── PROVIDED INFORMATION ──
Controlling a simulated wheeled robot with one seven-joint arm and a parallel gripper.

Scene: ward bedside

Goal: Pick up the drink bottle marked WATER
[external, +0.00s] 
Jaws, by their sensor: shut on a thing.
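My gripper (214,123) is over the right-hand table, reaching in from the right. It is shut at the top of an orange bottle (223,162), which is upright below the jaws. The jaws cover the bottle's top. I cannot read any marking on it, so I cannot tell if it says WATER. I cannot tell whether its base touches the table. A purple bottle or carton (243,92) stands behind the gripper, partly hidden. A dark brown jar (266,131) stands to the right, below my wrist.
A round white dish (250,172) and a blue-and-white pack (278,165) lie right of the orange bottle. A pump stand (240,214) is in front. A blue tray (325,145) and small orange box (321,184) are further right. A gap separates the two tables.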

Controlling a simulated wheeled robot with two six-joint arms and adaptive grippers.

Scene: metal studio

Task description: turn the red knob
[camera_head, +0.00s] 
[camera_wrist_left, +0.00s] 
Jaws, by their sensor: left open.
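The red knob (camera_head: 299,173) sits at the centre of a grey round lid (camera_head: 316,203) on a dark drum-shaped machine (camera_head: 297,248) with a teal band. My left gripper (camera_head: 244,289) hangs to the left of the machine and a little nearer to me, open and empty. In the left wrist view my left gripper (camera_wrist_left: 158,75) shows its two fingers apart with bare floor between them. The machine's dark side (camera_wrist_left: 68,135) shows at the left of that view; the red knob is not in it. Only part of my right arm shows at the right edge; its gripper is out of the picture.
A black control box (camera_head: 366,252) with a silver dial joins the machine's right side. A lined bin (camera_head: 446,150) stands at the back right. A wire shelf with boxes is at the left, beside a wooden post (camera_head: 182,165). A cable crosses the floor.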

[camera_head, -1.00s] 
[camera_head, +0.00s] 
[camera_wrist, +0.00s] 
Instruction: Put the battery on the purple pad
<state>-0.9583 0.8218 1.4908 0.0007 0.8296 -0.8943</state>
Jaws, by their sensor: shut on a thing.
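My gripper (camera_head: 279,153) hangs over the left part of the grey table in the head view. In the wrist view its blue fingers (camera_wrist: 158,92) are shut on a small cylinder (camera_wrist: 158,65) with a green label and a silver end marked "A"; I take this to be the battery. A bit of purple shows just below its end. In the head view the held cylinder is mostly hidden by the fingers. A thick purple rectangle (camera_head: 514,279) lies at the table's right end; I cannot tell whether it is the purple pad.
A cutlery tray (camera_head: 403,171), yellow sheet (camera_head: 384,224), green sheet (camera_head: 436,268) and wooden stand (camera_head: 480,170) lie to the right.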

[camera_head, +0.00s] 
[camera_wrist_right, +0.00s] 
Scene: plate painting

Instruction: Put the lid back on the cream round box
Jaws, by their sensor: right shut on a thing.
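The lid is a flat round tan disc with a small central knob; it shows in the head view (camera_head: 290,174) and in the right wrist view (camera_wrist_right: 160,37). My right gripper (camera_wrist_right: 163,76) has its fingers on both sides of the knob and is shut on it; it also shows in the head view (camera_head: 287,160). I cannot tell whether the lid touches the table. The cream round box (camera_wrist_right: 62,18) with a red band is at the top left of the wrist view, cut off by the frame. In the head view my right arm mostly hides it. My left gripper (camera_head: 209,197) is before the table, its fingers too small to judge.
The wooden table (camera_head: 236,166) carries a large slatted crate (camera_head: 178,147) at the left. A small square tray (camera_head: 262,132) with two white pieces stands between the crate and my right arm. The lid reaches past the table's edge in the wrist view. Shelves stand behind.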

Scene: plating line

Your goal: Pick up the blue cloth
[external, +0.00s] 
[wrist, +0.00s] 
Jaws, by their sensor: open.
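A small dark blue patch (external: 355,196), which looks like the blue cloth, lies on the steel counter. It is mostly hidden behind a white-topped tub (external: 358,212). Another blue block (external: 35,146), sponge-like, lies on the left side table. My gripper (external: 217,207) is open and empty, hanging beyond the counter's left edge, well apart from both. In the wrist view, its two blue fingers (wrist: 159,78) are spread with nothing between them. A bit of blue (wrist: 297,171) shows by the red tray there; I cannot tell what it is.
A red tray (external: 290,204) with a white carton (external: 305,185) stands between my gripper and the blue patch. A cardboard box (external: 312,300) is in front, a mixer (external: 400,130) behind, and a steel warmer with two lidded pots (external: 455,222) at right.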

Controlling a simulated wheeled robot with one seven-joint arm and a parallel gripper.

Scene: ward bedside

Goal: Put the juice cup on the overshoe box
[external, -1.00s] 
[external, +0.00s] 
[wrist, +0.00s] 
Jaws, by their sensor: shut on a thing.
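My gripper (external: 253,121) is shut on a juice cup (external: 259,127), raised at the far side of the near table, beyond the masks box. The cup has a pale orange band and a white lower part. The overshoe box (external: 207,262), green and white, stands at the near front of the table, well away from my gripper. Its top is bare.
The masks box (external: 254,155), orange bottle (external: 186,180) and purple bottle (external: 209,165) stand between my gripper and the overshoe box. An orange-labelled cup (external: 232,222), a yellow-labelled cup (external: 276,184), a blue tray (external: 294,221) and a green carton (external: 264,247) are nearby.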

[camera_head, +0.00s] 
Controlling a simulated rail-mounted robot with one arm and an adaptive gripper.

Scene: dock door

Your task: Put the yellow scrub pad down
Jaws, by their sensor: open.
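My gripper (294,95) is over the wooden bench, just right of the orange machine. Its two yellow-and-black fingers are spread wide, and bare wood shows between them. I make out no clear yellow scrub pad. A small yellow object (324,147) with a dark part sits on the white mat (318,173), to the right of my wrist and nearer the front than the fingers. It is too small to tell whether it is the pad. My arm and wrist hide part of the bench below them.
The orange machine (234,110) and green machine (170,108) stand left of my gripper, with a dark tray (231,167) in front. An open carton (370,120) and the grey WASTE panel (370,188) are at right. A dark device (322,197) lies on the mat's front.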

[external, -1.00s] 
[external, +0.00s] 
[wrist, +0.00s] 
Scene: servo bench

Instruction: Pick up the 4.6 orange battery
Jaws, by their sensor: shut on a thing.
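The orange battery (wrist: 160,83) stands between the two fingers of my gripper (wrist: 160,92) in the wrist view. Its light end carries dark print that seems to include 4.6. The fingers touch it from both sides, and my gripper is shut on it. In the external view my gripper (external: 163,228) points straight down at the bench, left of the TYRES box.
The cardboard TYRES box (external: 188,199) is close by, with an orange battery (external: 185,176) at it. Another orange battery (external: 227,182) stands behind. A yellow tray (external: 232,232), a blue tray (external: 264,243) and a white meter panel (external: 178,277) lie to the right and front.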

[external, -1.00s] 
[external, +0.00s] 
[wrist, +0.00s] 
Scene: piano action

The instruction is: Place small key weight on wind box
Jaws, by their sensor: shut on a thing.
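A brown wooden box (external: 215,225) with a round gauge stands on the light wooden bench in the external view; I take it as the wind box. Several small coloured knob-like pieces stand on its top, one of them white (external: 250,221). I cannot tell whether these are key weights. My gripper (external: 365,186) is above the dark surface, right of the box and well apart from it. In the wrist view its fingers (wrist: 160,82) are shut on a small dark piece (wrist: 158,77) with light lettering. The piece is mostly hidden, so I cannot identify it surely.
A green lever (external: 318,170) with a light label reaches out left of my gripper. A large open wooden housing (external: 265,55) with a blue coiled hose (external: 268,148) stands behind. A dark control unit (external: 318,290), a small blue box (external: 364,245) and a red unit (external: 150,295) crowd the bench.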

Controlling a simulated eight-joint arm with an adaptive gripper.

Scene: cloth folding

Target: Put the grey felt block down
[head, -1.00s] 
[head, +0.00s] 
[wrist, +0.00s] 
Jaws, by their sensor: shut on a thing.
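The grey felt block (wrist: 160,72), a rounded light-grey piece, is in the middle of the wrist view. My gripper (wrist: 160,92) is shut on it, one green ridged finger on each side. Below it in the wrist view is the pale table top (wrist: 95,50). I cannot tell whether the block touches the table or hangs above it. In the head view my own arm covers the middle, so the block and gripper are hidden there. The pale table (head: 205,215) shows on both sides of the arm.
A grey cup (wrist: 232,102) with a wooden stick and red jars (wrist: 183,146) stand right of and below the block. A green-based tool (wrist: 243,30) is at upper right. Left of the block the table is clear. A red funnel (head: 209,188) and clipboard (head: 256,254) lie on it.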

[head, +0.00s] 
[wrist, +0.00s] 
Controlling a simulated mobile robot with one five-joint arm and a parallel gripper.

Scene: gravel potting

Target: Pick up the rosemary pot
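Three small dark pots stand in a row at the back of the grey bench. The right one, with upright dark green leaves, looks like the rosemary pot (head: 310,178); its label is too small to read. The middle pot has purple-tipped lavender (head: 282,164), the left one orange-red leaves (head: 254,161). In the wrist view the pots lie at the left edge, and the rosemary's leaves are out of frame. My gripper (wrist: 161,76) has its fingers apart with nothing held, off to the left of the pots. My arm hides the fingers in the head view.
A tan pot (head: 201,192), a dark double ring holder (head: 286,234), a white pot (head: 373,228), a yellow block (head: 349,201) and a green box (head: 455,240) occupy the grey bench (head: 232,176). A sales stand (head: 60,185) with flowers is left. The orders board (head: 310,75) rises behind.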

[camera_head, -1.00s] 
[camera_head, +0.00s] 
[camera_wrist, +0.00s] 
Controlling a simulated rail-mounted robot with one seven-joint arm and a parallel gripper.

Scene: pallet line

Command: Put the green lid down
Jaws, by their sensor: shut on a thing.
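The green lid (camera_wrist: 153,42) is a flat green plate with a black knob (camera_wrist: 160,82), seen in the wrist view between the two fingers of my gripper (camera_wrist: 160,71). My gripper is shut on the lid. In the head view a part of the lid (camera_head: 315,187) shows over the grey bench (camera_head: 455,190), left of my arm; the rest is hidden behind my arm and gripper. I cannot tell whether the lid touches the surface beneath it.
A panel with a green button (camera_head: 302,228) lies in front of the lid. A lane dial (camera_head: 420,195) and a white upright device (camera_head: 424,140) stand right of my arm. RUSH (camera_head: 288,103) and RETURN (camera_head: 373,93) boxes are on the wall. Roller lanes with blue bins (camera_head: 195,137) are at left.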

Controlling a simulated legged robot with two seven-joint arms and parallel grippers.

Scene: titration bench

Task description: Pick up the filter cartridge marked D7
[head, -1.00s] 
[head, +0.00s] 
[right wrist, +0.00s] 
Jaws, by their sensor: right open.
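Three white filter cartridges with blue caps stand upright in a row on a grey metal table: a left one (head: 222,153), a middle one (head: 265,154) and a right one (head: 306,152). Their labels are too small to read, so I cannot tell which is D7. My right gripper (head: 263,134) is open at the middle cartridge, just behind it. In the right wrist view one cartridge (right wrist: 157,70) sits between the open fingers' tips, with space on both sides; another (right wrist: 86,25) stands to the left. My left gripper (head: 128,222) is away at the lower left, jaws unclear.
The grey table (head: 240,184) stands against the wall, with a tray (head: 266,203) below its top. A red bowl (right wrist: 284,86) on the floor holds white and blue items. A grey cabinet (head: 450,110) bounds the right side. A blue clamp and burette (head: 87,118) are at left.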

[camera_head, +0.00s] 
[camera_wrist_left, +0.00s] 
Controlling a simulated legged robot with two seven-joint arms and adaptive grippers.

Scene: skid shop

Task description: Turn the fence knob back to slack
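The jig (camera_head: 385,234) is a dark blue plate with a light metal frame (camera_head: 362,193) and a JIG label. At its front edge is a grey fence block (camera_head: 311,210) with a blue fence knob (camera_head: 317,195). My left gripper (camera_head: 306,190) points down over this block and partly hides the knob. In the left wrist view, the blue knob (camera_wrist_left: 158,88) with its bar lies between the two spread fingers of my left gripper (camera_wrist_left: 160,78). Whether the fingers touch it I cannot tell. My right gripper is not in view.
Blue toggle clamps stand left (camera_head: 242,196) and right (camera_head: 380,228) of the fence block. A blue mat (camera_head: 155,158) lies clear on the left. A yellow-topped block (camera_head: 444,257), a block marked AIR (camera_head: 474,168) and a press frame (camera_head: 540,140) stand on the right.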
───
● **YOUR TASK**
Identify every line holding the word "simulated" and copy it out.

● **RESULT OF THIS EXERCISE**
Controlling a simulated wheeled robot with one seven-joint arm and a parallel gripper.
Controlling a simulated wheeled robot with two six-joint arms and adaptive grippers.
Controlling a simulated wheeled robot with one seven-joint arm and a parallel gripper.
Controlling a simulated rail-mounted robot with one arm and an adaptive gripper.
Controlling a simulated eight-joint arm with an adaptive gripper.
Controlling a simulated mobile robot with one five-joint arm and a parallel gripper.
Controlling a simulated rail-mounted robot with one seven-joint arm and a parallel gripper.
Controlling a simulated legged robot with two seven-joint arms and parallel grippers.
Controlling a simulated legged robot with two seven-joint arms and adaptive grippers.

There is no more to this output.